Ukrainekrieg, zwischenzeitlich abgeschaltete AKWs in Frankreich und dazu der heisse Sommer und schneearme Winter. Die Gründe für die hohen Strompreise im letzten Jahr waren vielfältig. Zahlreiche Menschen leiden unter horrenden Mehrkosten. Derweil verdienen sich die grossen Stromkonzerne eine goldene Nase. Einige konnten 2022 ihre Gewinne massiv steigern.

Besonders brisant ist ein Fall aus Graubünden. Die Engadiner Kraftwerke EKW produzieren nur dann selbst Strom, wenn sie diesen auch teuer auf dem Markt anbieten können. Ansonsten kaufen sie lieber Strom ein, den sie dann an ihre Abnehmer weiter verkaufen. 2022 kauften sie den Strom zu hohen Kosten ein und verkauften ihn ihren Kunden zu horrenden Preisen. Doch ist das alles rechtens? Die Aufsicht, Politiker und Anwälte sind skeptisch.

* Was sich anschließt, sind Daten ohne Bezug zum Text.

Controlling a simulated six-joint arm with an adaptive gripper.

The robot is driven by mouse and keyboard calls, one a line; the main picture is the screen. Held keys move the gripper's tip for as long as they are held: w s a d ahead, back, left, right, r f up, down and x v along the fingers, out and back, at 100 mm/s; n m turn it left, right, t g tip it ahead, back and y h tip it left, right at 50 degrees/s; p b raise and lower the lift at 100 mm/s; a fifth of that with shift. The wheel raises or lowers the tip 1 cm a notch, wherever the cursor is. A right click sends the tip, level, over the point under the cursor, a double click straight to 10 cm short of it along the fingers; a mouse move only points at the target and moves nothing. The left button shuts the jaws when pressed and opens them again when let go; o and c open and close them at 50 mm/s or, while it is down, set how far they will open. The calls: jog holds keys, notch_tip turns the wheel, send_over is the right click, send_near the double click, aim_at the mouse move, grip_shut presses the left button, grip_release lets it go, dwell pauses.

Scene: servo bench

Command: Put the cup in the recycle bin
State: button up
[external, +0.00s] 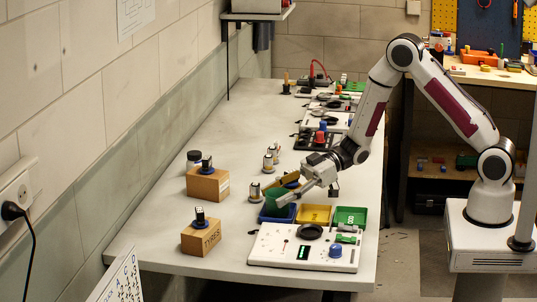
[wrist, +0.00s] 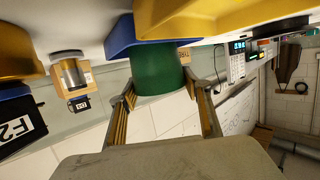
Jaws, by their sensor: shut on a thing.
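My gripper (external: 300,192) reaches down and left over the small bins, with its fingers on both sides of a green cup (external: 277,202). In the wrist view my gripper (wrist: 166,105) is shut on the green cup (wrist: 158,70), a plain round body between the two fingers. A yellow bin (external: 314,214) and a green bin (external: 350,217) stand to the right. No recycle mark is readable.
A white panel with knobs (external: 304,250) lies in front of the bins. Wooden blocks (external: 208,184) with small parts on top stand at left. More devices (external: 318,137) line the bench behind.

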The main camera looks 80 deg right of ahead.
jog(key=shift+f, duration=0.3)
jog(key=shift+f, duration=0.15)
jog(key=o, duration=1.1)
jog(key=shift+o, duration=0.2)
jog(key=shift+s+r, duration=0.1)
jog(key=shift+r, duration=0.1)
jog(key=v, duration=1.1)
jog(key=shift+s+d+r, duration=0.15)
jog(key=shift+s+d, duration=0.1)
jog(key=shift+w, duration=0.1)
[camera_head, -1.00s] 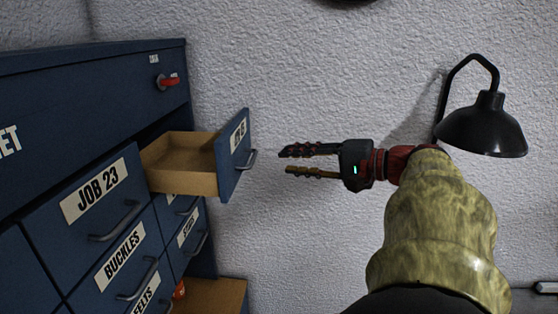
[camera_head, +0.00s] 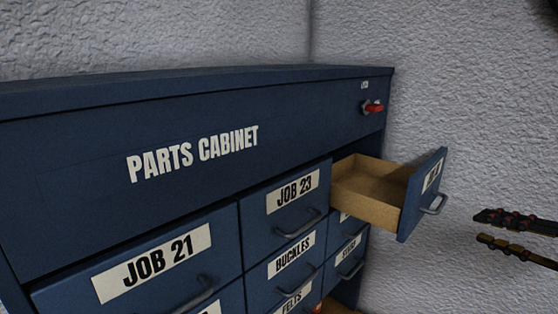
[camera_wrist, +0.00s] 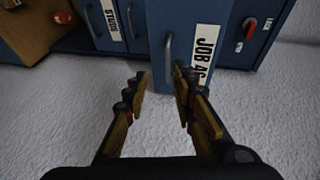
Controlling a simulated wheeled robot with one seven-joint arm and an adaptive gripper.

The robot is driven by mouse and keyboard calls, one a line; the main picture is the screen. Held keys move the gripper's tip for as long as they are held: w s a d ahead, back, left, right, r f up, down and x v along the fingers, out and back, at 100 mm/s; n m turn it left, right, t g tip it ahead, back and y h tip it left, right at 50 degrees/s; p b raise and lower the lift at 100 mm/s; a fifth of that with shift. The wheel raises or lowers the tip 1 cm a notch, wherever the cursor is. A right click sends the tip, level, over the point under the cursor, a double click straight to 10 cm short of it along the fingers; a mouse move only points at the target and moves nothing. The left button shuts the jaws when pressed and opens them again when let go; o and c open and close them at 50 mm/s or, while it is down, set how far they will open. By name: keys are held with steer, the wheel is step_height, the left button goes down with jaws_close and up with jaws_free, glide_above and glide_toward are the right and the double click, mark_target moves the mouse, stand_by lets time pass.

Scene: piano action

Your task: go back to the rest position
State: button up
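My gripper (camera_head: 482,227) is at the right edge of the head view, its two fingers apart and nothing between them. The rest of my arm is out of that view. The fingers stand a little to the right of the handle (camera_head: 436,205) of a pulled-out drawer (camera_head: 408,193), apart from it. The drawer's tray looks empty where it shows. In the wrist view my open gripper (camera_wrist: 161,76) points at the blue drawer front (camera_wrist: 185,20), whose label starts with "JOB 4". The handle (camera_wrist: 168,60) shows beyond and between the fingertips.
The blue parts cabinet (camera_head: 80,150) fills the left and middle of the head view. Its JOB 21 (camera_head: 150,265), JOB 23 (camera_head: 290,205) and BUCKLES drawers look shut. A red lock knob (camera_head: 373,107) sits at its upper right. A white wall (camera_head: 470,120) stands behind.

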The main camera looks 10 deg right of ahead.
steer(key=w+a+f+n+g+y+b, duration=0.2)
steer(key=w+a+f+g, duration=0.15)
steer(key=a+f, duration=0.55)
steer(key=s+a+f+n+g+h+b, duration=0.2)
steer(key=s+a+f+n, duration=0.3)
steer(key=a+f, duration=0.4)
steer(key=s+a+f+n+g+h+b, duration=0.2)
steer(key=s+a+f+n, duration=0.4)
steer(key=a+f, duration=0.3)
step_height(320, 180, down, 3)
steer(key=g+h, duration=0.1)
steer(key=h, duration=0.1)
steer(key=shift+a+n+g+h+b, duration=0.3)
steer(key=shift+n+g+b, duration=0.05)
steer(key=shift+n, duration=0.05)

Strom kostet plötzlich 11-mal mehr

Durch den Stausee von Livigno IT und verschiedene Kraftwerke entlang des Flusses Inn können die EKW günstigen Strom aus Wasserkraft gewinnen. Im Durchschnitt kostete die Produktion einer Kilowattstunde (kWh) in den letzten Jahren etwa fünf Rappen. Daran hat sich nichts geändert.

Was sich aber verändert hat, sind die Strompreise auf dem freien Markt. Bereits in den letzten Jahren hatten die EKW ihre Turbinen nicht durchgehend laufenlassen. Sie mussten also für ihre Konzessionsgemeinden Strom auf dem Markt zukaufen. Dies war in der Vergangenheit meist günstiger. So wurde das auch nicht beanstandet.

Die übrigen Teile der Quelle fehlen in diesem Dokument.